C#, Generics, and Optimizers

Generics are a handy feature of many languages. C# has had them since version 2.0. In some circumstances, their performance impact is minimal. In others, using them can cause significant slowdowns. Here is an example of the latter.

My matrix interface requires an indexer. Indexers can adversely effect performance, so my matrix classes have indexer versions of each of the multiplication methods for benchmarking purposes. This was done even though the code is shared, as I suspected there would be a performance price for using generics.

Having determined the performance cost of indexers, I decided to convert the methods to generics. I thought the additional cost of generics would be fairly low and it would be handy to easily multiply different matrix classes. The methods went from this format:

public MatrixAA Multiply(MatrixAA multiplier) { .... }

to this:

public static U Multiply<U, V>(U matrixA, V matrixB)
    where U:IMatrix<U>, new()
    where V:IMatrix<V> { .... }

The interface itself uses generics as the required methods must return their own type. New() is required for U so the product matrix can be created.

The performance hit was incredible.
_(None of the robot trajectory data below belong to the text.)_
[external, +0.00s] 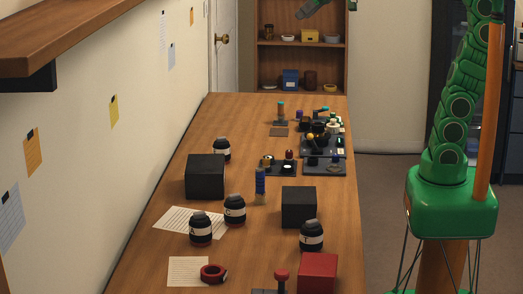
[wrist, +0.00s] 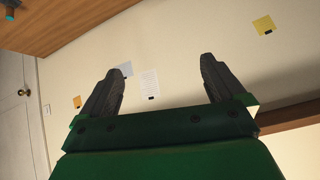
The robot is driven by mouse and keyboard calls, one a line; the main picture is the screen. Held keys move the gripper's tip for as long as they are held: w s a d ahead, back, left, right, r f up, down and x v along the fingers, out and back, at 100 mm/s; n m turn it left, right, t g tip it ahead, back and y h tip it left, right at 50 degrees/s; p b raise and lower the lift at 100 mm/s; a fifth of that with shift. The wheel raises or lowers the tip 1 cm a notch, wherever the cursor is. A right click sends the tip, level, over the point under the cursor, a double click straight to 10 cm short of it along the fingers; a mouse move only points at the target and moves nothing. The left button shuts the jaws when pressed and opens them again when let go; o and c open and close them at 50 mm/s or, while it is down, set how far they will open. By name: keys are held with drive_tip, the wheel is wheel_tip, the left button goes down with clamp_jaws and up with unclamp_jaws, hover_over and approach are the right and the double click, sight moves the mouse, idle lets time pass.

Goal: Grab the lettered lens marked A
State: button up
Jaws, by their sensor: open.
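Several black lenses with white bands and grey tops stand upright on the long wooden table in the external view: one at the far left (external: 222,149), one in the middle (external: 234,210), one left of it (external: 200,229) and one at the right (external: 311,236). Their letters are too small to read, so I cannot tell which is A. My gripper (wrist: 160,63) is open and empty in the wrist view, facing the wall, with no lens in that view. In the external view, what seems to be its tip shows at the top edge, high above the table.
Dark trays (external: 325,170) with small parts crowd the table's far end. A wooden shelf (external: 80,30) juts from the left wall.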

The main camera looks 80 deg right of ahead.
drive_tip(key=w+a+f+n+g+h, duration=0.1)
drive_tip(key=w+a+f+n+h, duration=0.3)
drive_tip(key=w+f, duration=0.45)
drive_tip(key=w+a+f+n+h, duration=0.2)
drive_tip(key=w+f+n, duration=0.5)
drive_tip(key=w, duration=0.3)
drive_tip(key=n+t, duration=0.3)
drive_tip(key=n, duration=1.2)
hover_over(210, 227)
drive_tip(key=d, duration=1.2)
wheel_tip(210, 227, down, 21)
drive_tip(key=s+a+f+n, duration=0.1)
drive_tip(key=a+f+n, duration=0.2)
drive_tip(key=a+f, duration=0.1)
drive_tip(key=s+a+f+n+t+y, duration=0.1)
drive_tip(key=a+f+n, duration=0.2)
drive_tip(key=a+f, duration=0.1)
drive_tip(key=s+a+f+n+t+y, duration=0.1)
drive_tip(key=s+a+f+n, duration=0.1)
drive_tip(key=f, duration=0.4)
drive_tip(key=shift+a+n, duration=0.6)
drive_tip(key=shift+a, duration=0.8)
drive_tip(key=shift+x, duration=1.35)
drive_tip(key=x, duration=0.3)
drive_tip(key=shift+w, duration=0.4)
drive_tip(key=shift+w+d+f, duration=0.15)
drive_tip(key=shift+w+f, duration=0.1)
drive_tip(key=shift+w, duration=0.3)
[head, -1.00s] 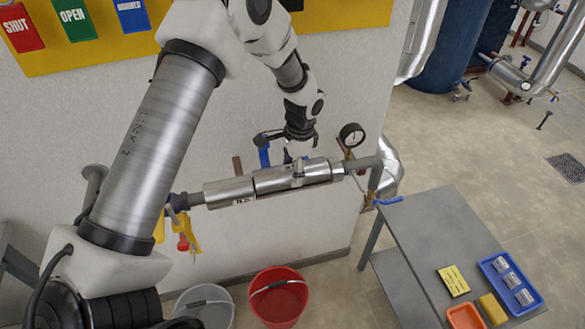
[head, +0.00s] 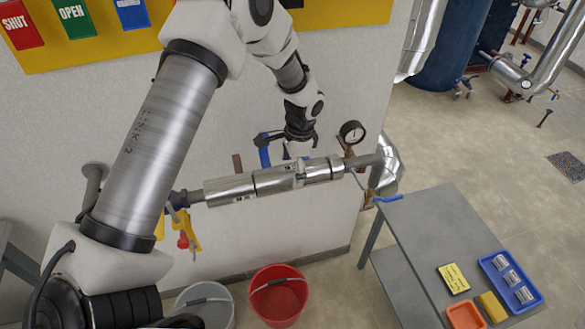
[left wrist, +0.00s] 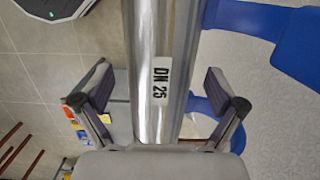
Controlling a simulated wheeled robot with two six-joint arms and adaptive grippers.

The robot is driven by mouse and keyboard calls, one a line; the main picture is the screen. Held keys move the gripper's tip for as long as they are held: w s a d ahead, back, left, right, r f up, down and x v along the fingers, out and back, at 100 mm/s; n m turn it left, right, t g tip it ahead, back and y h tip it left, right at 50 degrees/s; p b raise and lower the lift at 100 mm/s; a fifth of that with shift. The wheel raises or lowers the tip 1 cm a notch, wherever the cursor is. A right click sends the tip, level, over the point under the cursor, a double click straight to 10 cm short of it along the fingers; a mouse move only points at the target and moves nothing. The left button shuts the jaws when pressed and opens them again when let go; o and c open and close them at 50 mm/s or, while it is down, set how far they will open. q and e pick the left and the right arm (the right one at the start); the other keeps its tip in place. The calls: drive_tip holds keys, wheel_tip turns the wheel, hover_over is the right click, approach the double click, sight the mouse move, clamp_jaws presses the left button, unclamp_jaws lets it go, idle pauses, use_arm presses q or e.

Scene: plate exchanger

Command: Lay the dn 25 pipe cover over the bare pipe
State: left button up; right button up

The above generic is 82% slower than the non-generic. The parallel version is 65% slower. More sophisticated multiplication methods show similar degradation.

Ildasm‘s disassemblies of the generic and non-generic versions of the method imply the issue is either the use of an interface or the use of a generic interface. The non-generic version compiles to late-bound calls to MatrixAA.get_Item(). The generic version compiles to late-bound calls to IMatrix<U>.get_Item() and IMatrix<V>.get_Item().

The speed difference could be the overhead of getting from IMatrix<U>.get_Item() to MatrixAA.get_Item() at run-time. Or the JIT optimizer has trouble optimizing the generic version of the call. Either way, the performance loss is too great for me to use the generic versions. The indexer methods need to show the cost of using an indexer, not the cost of using generics in this situation.